DIRECTIONS: Can you quote the records below in full, word for word?

DATA SHOWN:

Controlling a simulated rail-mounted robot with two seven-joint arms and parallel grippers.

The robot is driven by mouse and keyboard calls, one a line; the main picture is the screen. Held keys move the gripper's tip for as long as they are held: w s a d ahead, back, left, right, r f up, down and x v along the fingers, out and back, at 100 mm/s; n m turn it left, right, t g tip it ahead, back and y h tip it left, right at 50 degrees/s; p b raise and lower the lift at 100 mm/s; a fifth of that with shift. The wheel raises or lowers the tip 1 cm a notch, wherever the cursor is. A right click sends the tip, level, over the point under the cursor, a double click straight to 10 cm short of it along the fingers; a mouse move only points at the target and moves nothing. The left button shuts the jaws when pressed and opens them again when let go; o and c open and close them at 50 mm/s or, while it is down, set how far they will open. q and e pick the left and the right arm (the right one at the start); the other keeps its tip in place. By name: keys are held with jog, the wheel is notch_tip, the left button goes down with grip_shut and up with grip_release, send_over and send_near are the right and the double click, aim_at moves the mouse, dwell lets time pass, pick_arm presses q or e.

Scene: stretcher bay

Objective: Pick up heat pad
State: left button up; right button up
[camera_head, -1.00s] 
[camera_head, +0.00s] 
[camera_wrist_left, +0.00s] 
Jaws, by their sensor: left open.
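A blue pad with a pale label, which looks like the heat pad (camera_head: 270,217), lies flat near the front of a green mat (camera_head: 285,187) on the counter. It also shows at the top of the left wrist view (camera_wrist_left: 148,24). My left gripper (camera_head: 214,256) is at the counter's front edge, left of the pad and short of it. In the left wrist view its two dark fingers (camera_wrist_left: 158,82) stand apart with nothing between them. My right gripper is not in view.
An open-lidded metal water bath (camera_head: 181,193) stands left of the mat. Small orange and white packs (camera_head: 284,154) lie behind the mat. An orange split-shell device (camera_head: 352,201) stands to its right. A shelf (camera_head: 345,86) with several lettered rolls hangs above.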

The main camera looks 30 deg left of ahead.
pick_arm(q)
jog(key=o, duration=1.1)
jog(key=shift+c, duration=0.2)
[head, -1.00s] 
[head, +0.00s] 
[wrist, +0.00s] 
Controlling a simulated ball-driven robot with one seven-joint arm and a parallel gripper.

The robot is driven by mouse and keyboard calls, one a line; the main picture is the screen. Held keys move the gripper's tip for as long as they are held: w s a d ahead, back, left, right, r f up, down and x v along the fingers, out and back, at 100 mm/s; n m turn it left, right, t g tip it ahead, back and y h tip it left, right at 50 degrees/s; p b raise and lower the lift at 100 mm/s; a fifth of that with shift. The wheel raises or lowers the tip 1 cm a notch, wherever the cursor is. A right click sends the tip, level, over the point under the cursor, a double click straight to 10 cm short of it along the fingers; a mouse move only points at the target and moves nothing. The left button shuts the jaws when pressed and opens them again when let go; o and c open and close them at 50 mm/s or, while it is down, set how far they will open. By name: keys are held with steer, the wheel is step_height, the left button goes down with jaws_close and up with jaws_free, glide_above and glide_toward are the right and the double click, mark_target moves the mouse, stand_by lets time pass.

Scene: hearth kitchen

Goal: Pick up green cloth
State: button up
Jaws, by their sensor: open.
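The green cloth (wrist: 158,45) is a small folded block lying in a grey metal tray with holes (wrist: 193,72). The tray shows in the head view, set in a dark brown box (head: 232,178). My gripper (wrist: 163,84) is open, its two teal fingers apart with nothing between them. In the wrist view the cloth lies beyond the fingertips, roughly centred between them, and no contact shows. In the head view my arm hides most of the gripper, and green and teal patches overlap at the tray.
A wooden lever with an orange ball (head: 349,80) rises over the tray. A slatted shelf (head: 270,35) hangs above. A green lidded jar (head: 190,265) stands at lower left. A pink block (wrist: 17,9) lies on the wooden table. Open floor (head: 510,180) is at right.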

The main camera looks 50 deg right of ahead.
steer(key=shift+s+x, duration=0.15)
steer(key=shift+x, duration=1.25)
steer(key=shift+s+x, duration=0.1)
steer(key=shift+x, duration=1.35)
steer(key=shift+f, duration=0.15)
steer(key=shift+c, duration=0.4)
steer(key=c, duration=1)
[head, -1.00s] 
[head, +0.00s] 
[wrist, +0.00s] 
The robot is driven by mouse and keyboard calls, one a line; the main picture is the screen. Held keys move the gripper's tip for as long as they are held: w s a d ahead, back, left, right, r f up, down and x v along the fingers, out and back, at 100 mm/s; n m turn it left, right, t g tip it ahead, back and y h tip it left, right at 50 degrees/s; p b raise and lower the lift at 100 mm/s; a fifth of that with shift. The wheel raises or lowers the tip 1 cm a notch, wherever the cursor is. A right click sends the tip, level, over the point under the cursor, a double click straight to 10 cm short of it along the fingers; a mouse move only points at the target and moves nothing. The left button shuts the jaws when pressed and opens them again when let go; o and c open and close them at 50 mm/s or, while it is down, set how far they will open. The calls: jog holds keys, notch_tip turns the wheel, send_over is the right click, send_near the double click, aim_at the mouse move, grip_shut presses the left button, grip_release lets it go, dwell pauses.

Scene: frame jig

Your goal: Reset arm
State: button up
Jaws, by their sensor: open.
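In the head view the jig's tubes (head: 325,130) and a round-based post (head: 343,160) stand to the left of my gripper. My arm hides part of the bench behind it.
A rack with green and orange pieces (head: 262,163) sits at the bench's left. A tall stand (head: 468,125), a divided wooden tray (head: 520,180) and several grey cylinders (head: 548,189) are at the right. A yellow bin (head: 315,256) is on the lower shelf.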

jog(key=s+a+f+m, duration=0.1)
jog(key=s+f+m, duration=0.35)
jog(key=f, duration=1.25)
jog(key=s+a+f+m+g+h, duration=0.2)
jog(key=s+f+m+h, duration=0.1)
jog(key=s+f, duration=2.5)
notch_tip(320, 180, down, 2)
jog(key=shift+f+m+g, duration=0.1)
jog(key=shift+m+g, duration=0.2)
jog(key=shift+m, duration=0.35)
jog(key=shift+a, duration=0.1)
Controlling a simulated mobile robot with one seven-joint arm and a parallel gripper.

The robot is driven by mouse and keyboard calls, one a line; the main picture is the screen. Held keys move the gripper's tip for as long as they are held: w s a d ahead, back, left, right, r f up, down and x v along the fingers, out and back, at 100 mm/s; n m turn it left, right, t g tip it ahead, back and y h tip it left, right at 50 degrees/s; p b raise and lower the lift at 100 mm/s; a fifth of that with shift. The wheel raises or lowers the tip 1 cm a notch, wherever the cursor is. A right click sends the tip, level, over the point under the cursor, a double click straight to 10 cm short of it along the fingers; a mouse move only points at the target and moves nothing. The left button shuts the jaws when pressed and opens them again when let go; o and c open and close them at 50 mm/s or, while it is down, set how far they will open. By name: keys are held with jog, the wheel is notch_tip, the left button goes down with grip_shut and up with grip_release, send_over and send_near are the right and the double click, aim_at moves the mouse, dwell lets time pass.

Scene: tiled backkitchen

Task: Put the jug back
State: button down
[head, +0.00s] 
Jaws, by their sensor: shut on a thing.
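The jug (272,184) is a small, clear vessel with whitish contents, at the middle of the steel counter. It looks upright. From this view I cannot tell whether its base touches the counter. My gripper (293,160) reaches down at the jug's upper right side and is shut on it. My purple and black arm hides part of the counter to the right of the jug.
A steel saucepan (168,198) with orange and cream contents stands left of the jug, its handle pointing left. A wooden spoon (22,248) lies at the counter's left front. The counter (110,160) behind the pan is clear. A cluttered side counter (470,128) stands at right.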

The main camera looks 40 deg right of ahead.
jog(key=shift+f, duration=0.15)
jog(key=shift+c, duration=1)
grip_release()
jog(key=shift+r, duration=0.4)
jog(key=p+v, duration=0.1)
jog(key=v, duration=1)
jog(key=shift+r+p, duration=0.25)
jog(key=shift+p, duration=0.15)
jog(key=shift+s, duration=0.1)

WRITTEN RESPONSE:
Controlling a simulated rail-mounted robot with two seven-joint arms and parallel grippers.

The robot is driven by mouse and keyboard calls, one a line; the main picture is the screen. Held keys move the gripper's tip for as long as they are held: w s a d ahead, back, left, right, r f up, down and x v along the fingers, out and back, at 100 mm/s; n m turn it left, right, t g tip it ahead, back and y h tip it left, right at 50 degrees/s; p b raise and lower the lift at 100 mm/s; a fifth of that with shift. The wheel raises or lowers the tip 1 cm a notch, wherever the cursor is. A right click sends the tip, level, over the point under the cursor, a double click straight to 10 cm short of it along the fingers; a mouse move only points at the target and moves nothing. The left button shuts the jaws when pressed and opens them again when let go; o and c open and close them at 50 mm/s or, while it is down, set how far they will open. q and e pick the left and the right arm (the right one at the start); the other keeps its tip in place. By name: keys are held with jog, the wheel is notch_tip, the left button goes down with grip_shut and up with grip_release, send_over and send_near are the right and the double click, aim_at moves the mouse, dwell lets time pass, pick_arm presses q or e.

Scene: stretcher bay

Objective: Pick up heat pad
State: left button up; right button up
[camera_head, -1.00s] 
[camera_head, +0.00s] 
[camera_wrist_left, +0.00s] 
Jaws, by their sensor: left open.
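A blue pad with a pale label, which looks like the heat pad (camera_head: 270,217), lies flat near the front of a green mat (camera_head: 285,187) on the counter. It also shows at the top of the left wrist view (camera_wrist_left: 148,24). My left gripper (camera_head: 214,256) is at the counter's front edge, left of the pad and short of it. In the left wrist view its two dark fingers (camera_wrist_left: 158,82) stand apart with nothing between them. My right gripper is not in view.
An open-lidded metal water bath (camera_head: 181,193) stands left of the mat. Small orange and white packs (camera_head: 284,154) lie behind the mat. An orange split-shell device (camera_head: 352,201) stands to its right. A shelf (camera_head: 345,86) with several lettered rolls hangs above.

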The main camera looks 30 deg left of ahead.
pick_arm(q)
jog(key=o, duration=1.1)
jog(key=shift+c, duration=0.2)
[head, -1.00s] 
[head, +0.00s] 
[wrist, +0.00s] 
Controlling a simulated ball-driven robot with one seven-joint arm and a parallel gripper.

The robot is driven by mouse and keyboard calls, one a line; the main picture is the screen. Held keys move the gripper's tip for as long as they are held: w s a d ahead, back, left, right, r f up, down and x v along the fingers, out and back, at 100 mm/s; n m turn it left, right, t g tip it ahead, back and y h tip it left, right at 50 degrees/s; p b raise and lower the lift at 100 mm/s; a fifth of that with shift. The wheel raises or lowers the tip 1 cm a notch, wherever the cursor is. A right click sends the tip, level, over the point under the cursor, a double click straight to 10 cm short of it along the fingers; a mouse move only points at the target and moves nothing. The left button shuts the jaws when pressed and opens them again when let go; o and c open and close them at 50 mm/s or, while it is down, set how far they will open. By name: keys are held with steer, the wheel is step_height, the left button goes down with jaws_close and up with jaws_free, glide_above and glide_toward are the right and the double click, mark_target moves the mouse, stand_by lets time pass.

Scene: hearth kitchen

Goal: Pick up green cloth
State: button up
Jaws, by their sensor: open.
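The green cloth (wrist: 158,45) is a small folded block lying in a grey metal tray with holes (wrist: 193,72). The tray shows in the head view, set in a dark brown box (head: 232,178). My gripper (wrist: 163,84) is open, its two teal fingers apart with nothing between them. In the wrist view the cloth lies beyond the fingertips, roughly centred between them, and no contact shows. In the head view my arm hides most of the gripper, and green and teal patches overlap at the tray.
A wooden lever with an orange ball (head: 349,80) rises over the tray. A slatted shelf (head: 270,35) hangs above. A green lidded jar (head: 190,265) stands at lower left. A pink block (wrist: 17,9) lies on the wooden table. Open floor (head: 510,180) is at right.

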The main camera looks 50 deg right of ahead.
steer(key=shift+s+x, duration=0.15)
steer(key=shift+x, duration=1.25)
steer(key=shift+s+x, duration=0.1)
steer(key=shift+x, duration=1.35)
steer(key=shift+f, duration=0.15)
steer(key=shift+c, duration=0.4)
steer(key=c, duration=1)
[head, -1.00s] 
[head, +0.00s] 
[wrist, +0.00s] 
The robot is driven by mouse and keyboard calls, one a line; the main picture is the screen. Held keys move the gripper's tip for as long as they are held: w s a d ahead, back, left, right, r f up, down and x v along the fingers, out and back, at 100 mm/s; n m turn it left, right, t g tip it ahead, back and y h tip it left, right at 50 degrees/s; p b raise and lower the lift at 100 mm/s; a fifth of that with shift. The wheel raises or lowers the tip 1 cm a notch, wherever the cursor is. A right click sends the tip, level, over the point under the cursor, a double click straight to 10 cm short of it along the fingers; a mouse move only points at the target and moves nothing. The left button shuts the jaws when pressed and opens them again when let go; o and c open and close them at 50 mm/s or, while it is down, set how far they will open. The calls: jog holds keys, notch_tip turns the wheel, send_over is the right click, send_near the double click, aim_at the mouse move, grip_shut presses the left button, grip_release lets it go, dwell pauses.

Scene: frame jig

Your goal: Reset arm
State: button up
Jaws, by their sensor: open.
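In the head view the jig's tubes (head: 325,130) and a round-based post (head: 343,160) stand to the left of my gripper. My arm hides part of the bench behind it.
A rack with green and orange pieces (head: 262,163) sits at the bench's left. A tall stand (head: 468,125), a divided wooden tray (head: 520,180) and several grey cylinders (head: 548,189) are at the right. A yellow bin (head: 315,256) is on the lower shelf.

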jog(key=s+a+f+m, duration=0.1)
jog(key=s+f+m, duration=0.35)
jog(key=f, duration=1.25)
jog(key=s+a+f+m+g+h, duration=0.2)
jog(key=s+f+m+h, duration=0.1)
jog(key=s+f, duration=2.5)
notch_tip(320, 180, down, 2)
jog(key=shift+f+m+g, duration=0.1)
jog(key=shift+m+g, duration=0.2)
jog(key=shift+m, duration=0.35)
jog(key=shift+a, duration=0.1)
Controlling a simulated mobile robot with one seven-joint arm and a parallel gripper.

The robot is driven by mouse and keyboard calls, one a line; the main picture is the screen. Held keys move the gripper's tip for as long as they are held: w s a d ahead, back, left, right, r f up, down and x v along the fingers, out and back, at 100 mm/s; n m turn it left, right, t g tip it ahead, back and y h tip it left, right at 50 degrees/s; p b raise and lower the lift at 100 mm/s; a fifth of that with shift. The wheel raises or lowers the tip 1 cm a notch, wherever the cursor is. A right click sends the tip, level, over the point under the cursor, a double click straight to 10 cm short of it along the fingers; a mouse move only points at the target and moves nothing. The left button shuts the jaws when pressed and opens them again when let go; o and c open and close them at 50 mm/s or, while it is down, set how far they will open. By name: keys are held with jog, the wheel is notch_tip, the left button goes down with grip_shut and up with grip_release, send_over and send_near are the right and the double click, aim_at moves the mouse, dwell lets time pass.

Scene: tiled backkitchen

Task: Put the jug back
State: button down
[head, +0.00s] 
Jaws, by their sensor: shut on a thing.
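The jug (272,184) is a small, clear vessel with whitish contents, at the middle of the steel counter. It looks upright. From this view I cannot tell whether its base touches the counter. My gripper (293,160) reaches down at the jug's upper right side and is shut on it. My purple and black arm hides part of the counter to the right of the jug.
A steel saucepan (168,198) with orange and cream contents stands left of the jug, its handle pointing left. A wooden spoon (22,248) lies at the counter's left front. The counter (110,160) behind the pan is clear. A cluttered side counter (470,128) stands at right.

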The main camera looks 40 deg right of ahead.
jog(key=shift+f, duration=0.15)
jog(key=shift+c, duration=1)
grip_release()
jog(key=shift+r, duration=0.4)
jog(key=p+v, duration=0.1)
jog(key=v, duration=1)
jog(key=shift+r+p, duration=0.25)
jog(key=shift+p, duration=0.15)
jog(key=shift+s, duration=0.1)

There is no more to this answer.